“Real” Images And AI Generated Ones
by William Lulow
I learned how to do “real” photography back in the 1970s. Prior to that, I had learned how to manipulate darkroom tools, developing and printing to a high level of quality. When I turned to digital imaging around 2001 or so, I began learning about digital workflow and how it affected the work that I did on a daily basis. When I was shooting film, the emphasis was on perfect Black&White prints and exacting color chromes meant for advertising and reproduction. We shot with large format cameras in all sizes from medium format, 2 1/4 film all the way up to 11×14″ sheet film. In those days, many catalog sheets had to be photographed “to size.” There was no Photoshop or InDesign.
When we were doing portraits and other advertising shots, they had to be of the highest quality so that they would print well. The emphasis was always on creating true images both in color and monochrome. Any altering of the images was always to clean up blemishes here and there and to have all images render true color as sharply as possible.

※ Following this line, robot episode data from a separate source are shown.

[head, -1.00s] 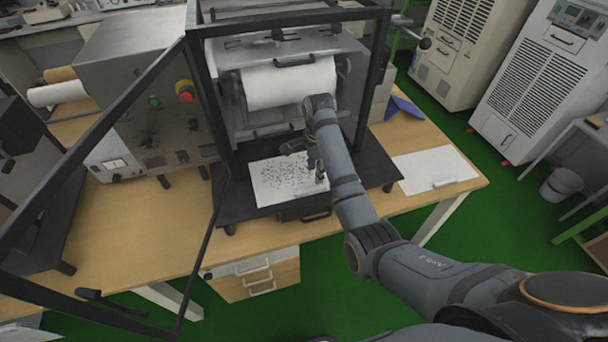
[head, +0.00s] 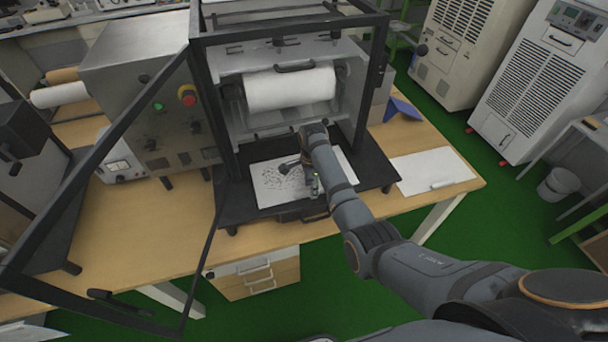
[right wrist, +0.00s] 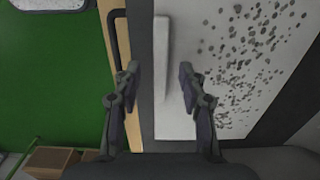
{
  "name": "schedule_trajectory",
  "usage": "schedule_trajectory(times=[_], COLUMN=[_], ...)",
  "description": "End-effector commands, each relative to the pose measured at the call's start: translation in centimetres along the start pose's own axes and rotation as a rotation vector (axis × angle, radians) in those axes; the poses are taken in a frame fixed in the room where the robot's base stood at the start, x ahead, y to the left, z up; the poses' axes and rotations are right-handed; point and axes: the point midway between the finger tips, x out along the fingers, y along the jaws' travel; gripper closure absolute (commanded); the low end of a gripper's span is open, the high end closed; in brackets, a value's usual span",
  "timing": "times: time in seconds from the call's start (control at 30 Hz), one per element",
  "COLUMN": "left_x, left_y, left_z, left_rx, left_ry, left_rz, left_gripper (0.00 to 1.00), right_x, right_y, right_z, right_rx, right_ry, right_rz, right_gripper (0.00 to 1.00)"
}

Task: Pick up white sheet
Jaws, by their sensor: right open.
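A white sheet (head: 270,183) with dark specks lies on the black platform inside the framed machine. It also shows in the right wrist view (right wrist: 212,70), where a raised pale strip (right wrist: 162,65) runs along its edge. My right gripper (right wrist: 159,80) is open, with one finger on each side of that strip in the picture; I cannot tell whether they touch it. In the head view my right gripper (head: 303,178) is over the right part of the sheet and hides some of it. My left gripper is not in view.
A second white sheet (head: 425,168) with a small strip lies on the wooden table (head: 350,228) to the right. A white roll (head: 290,88) hangs above the platform (head: 235,207). Black frame posts (head: 372,90) stand around the machine, and its door frame is open at left.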

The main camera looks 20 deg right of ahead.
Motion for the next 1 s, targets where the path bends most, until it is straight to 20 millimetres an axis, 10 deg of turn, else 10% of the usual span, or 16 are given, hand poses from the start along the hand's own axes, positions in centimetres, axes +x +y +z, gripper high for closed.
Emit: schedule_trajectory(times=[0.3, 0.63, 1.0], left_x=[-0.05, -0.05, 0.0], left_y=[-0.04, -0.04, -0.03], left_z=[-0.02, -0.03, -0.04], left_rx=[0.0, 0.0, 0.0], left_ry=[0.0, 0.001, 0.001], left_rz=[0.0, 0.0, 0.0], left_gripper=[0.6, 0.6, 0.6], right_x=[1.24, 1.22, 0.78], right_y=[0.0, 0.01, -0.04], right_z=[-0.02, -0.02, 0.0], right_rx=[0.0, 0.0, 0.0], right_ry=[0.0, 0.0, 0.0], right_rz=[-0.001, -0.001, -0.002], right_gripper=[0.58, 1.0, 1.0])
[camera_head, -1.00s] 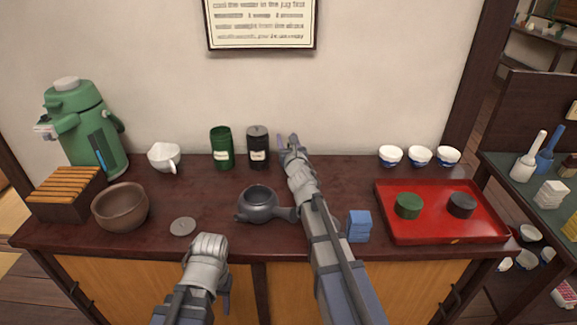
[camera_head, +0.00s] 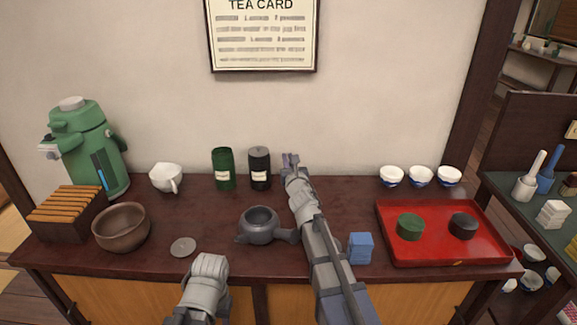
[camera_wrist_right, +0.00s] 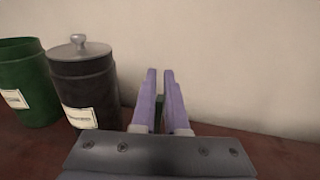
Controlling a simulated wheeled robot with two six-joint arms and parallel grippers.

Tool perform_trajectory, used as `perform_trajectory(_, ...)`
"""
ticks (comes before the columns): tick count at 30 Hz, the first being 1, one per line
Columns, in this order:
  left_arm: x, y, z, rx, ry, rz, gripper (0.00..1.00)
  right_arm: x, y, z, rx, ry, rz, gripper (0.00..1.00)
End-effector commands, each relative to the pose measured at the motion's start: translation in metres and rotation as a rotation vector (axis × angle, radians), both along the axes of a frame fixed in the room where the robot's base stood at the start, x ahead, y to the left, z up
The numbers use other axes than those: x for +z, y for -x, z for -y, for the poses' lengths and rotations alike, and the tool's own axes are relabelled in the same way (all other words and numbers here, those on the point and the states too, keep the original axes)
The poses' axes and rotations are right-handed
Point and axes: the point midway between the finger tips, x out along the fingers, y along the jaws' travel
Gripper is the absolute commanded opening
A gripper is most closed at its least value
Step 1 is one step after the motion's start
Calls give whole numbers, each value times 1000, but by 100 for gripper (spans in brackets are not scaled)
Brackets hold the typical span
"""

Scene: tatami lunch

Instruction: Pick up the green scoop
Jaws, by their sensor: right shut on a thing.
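My right gripper (camera_head: 291,158) is beside the black canister, close to the wall. In the right wrist view its two purple fingers (camera_wrist_right: 159,102) are close together. A small dark green piece (camera_wrist_right: 157,118) shows between them, shut in the grip; it appears to be the green scoop, mostly hidden by the fingers. In the head view the scoop cannot be made out behind the gripper. My left gripper (camera_head: 223,303) is low at the front of the counter, and its fingers are mostly hidden by its own wrist.
A black canister (camera_head: 260,169) and an open green canister (camera_head: 223,169) stand left of the right gripper. A grey teapot (camera_head: 259,222) and blue block (camera_head: 360,248) flank the right arm. A red tray (camera_head: 440,254) and white cups (camera_head: 391,176) are at right.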

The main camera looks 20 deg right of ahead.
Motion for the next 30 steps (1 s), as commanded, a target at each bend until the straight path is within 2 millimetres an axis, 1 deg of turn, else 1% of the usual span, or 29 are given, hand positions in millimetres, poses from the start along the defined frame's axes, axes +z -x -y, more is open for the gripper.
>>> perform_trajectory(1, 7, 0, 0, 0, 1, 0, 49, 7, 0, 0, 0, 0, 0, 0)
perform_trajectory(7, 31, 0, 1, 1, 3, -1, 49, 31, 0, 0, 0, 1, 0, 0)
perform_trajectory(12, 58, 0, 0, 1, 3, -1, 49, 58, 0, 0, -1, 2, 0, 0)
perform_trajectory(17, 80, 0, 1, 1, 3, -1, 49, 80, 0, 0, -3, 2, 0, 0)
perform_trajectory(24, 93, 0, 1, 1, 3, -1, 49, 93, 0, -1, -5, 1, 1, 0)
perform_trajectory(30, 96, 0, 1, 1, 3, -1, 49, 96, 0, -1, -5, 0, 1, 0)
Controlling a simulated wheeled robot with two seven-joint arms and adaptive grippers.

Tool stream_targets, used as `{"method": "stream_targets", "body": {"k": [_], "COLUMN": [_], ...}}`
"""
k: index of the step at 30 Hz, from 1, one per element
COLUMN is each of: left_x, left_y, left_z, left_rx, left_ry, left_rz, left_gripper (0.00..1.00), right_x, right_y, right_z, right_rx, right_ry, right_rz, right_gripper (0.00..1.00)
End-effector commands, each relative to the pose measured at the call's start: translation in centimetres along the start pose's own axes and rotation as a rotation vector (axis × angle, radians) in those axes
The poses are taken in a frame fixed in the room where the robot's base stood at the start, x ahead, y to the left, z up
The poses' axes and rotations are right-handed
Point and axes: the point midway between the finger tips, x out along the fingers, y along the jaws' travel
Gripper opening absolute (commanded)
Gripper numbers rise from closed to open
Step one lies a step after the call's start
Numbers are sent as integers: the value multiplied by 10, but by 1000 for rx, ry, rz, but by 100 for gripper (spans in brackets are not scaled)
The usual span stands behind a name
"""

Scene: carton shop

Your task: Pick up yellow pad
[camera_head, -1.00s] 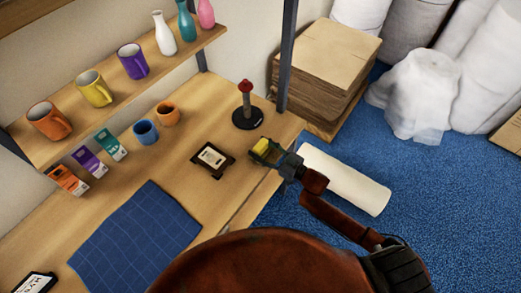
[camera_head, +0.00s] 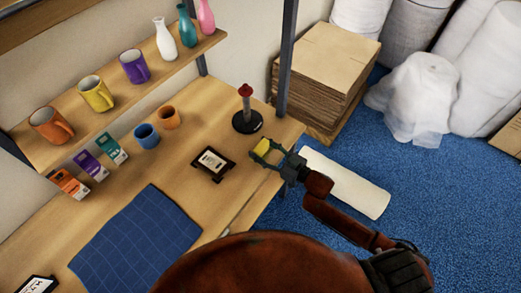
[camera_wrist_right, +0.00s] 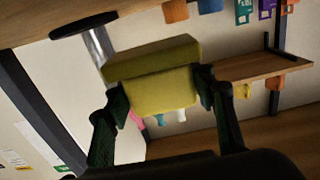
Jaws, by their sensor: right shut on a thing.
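The yellow pad (camera_head: 262,146) is a small yellow block between the fingers of my right gripper (camera_head: 268,151), at the right end of the workbench in the head view. In the right wrist view the yellow pad (camera_wrist_right: 152,82) fills the space between the two dark fingertips of my right gripper (camera_wrist_right: 160,92), which is shut on it. The pad appears held above the bench top. My left gripper is not in view.
A round dark stand with a red-topped post (camera_head: 246,115) is close to the pad. A dark-framed card holder (camera_head: 213,162) and a blue mat (camera_head: 136,238) lie on the bench. A shelf (camera_head: 110,105) holds mugs and vases. Stacked cardboard (camera_head: 325,75) stands behind.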

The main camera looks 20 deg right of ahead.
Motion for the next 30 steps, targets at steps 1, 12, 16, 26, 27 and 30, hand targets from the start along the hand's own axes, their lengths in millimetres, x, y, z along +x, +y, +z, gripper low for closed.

Over the years, I learned a lot about how to control not only lighting but all the processes that went with image creating, including retouching. When I wanted to make a large print for example, I often turned my enlarger around so that it projected the image on the floor or on the wall of the darkroom. Most color images were handled by professional color labs that specialized in development of Kodak E-6 color film. Kodachrome slides were still mostly shipped to Kodak Labs (in the NYC metro area the best known one was in Fair Lawn, New Jersey). Kodachrome was a slow ISO 25 color film that yielded transparencies. But since the film had very little latitude for exposures that weren’t precise, processing was limited to what the lab could do. The emulsions of Kodachrome were fairly consistent and rarely were tested. Ektachrome, on the other hand, was much more maleable and could be processed in various ways due to the emulsions and how film was exposed.

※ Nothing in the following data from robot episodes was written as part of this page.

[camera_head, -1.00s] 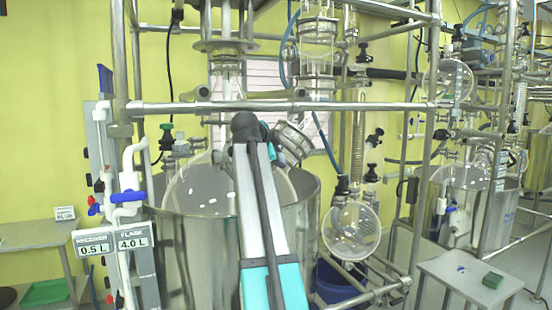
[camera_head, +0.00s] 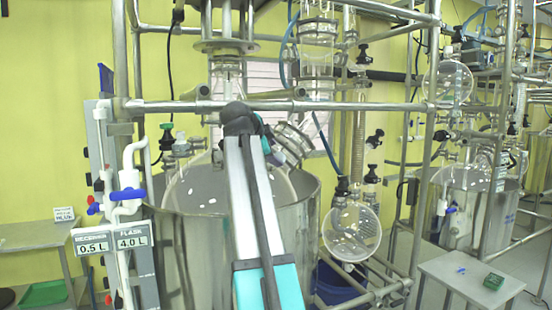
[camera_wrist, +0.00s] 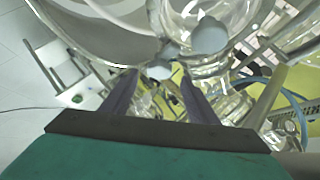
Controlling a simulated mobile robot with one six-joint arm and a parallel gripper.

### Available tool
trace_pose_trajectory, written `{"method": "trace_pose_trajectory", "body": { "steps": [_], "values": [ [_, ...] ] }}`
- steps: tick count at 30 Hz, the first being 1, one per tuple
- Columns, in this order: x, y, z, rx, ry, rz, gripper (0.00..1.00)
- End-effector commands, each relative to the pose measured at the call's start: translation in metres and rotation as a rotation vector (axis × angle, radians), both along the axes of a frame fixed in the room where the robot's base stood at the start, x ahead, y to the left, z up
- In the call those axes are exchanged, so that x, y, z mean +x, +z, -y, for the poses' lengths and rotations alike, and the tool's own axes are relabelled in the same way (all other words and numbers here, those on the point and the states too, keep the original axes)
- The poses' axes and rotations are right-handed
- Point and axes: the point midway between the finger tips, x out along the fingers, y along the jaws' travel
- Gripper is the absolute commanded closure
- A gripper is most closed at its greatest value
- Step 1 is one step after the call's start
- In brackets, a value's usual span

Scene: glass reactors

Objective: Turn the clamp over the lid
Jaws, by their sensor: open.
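The reactor's angled glass port (camera_head: 290,142), with metal fittings around its end, rises from the glass vessel top just right of my arm's end. My gripper (camera_wrist: 157,80) is open in the wrist view, its two dark fingers pointing toward the fittings. A grey metal clamp-like part (camera_wrist: 168,52) with a round pale end (camera_wrist: 160,72) lies at or just beyond the fingertips; I cannot tell whether they touch it. A larger round grey disc (camera_wrist: 208,36) sits beside it. In the head view my arm hides the fingers, and the clamp is not clearly distinguishable.
The steel vessel (camera_head: 298,215) stands behind my arm. A horizontal frame bar (camera_head: 380,106) crosses just above the arm's end. A round glass flask (camera_head: 351,231) hangs to the right.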

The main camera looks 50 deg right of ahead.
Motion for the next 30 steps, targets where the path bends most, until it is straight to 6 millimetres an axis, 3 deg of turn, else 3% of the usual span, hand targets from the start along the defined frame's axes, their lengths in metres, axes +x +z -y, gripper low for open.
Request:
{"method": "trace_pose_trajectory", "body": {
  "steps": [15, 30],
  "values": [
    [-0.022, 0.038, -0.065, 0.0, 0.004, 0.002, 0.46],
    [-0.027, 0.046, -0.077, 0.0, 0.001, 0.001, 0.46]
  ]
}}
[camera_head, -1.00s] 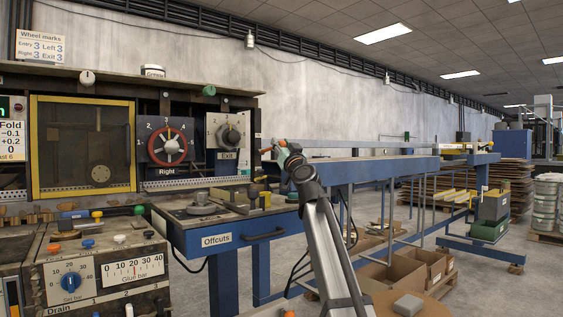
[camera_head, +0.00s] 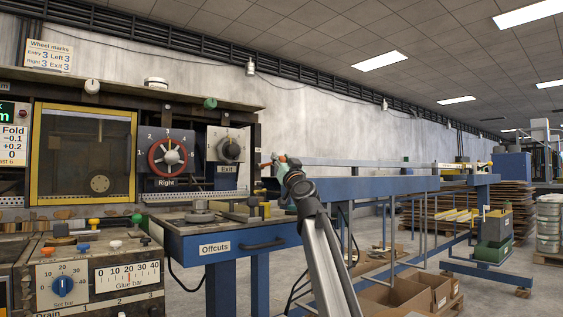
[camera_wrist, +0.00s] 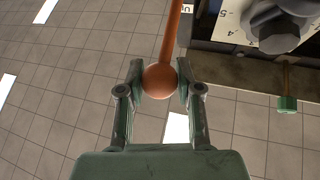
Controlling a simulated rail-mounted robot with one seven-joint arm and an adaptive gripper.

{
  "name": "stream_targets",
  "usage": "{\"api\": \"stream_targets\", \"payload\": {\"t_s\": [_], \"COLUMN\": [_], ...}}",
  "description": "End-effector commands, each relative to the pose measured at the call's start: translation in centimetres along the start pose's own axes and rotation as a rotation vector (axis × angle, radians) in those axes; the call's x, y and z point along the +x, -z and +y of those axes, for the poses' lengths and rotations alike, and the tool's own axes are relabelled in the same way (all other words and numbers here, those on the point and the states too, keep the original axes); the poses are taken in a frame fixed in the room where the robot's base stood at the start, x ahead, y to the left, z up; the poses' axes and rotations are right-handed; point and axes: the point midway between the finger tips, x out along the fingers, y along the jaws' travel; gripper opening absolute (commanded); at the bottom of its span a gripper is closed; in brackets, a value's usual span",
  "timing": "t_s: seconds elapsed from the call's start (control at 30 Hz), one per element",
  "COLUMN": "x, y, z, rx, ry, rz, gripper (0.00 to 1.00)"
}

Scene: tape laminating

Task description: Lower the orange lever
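The orange lever (camera_wrist: 171,35) is a thin rod ending in a round orange ball. In the wrist view it comes down from the top edge, and the ball (camera_wrist: 160,81) sits between my gripper's fingertips. My gripper (camera_wrist: 160,78) appears shut on the ball, with a fingertip against each side. In the head view my gripper (camera_head: 273,160) is at the machine's right end, beside the Exit dial (camera_head: 229,149). Only a short orange piece of the lever (camera_head: 263,164) shows there.
A blue bench marked Offcuts (camera_head: 232,246) stands below my arm. The red Right wheel (camera_head: 168,157) is left of the Exit dial. In the wrist view, a dark machine housing with a dial (camera_wrist: 278,25) and a green knob (camera_wrist: 287,104) are close on the right.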

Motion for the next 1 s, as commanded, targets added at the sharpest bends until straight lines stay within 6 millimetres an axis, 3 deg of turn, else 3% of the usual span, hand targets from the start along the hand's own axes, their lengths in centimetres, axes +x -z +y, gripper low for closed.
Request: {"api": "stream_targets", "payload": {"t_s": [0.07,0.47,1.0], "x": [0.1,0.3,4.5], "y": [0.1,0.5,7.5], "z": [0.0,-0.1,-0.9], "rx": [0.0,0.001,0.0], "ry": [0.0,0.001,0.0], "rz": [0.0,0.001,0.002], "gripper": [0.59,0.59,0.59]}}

These days, image processing is much faster and much simpler given the various digital applications that can even be used right at your own computer. But there are quite a few things you must learn before you become a true expert at making top notch images. One of the things that has replaced emulsion control using camera filtration is the PICTURE STYLE menu on many high end digital cameras today. There are about seven different categories of style and roughly five settings on each. That makes for thirty-five different settings you can use to control your images. They include saturation, color, sharpness, exposure and contrast. And that doesn’t even take into account white balance, and normal exposure techniques. The LANDSCAPE settings can be much different from the PORTRAIT settings in the way they treat overall color balance and colors themselves. Or you can set all the controls to NEUTRAL and do all the editing in the post-production process. So, you have to be careful about the settings you use and what subject matter you are shooting. Here’s what the PICTURE STYLE menu looks like:

So here is a LANDSCAPE image shot with the appropriate PICTURE STYLE on my Canon 90D DSLR:

The colors seem to be rendered correctly, the color of the water and of the foliage is appropriate as necessary in such an image.
Here, I set my PICTURE STYLE to PORTRAIT whenever I have headshots or portraits to make. The saturation control is usually a bit more than normal to render skin tones a bit more life-like, but that’s all the changes I make in-camera. The reason for this is because you don’t necessarily want to change each image manually in post-production:

Here, I’m looking for skin tones to look natural and all clothing, the same. These are the two types of images I shoot most so I have my cameras and software set up to render all the tones correctly.
I write about all this to kind of give the reader a sense of what photographers were trained to do in the film age and how they have adjusted to the digital age as well. Now the rage seems to be AI “Artificial Intelligence.” They have developed programs that are able to generate not only images but text as well with only basic human input. I have seen many AI-generated images and they all have a kind of “unreal” quality to them mostly because they are just that. You can often tell an AI-generated portrait for example, because if you look in the person’s eyes, you can tell that the expression is not genuine, just as you can tell that an image has been heavily retouched or elements inserted. Many retouchers don’t concern themselves enough with shadows or small details in angles. So, a picture that at first look seems normal, when you look closer you are able to see the “doctored” parts. Some are generated from multiple images of a person and merged together, then retouched. It’s hard to get a “real” expression and glimmer in the eyes from many different images put together artificially. As a portrait photographer with over 40 years’ experience, I can tell when there is a “real” interaction between photographer and subject. It’s in the eyes.
So, as a classically-trained photographer, I am a bit averse to using AI methods at this point, and I don’t think there is really a good substitute for human contact, at least where making portraits is concerned.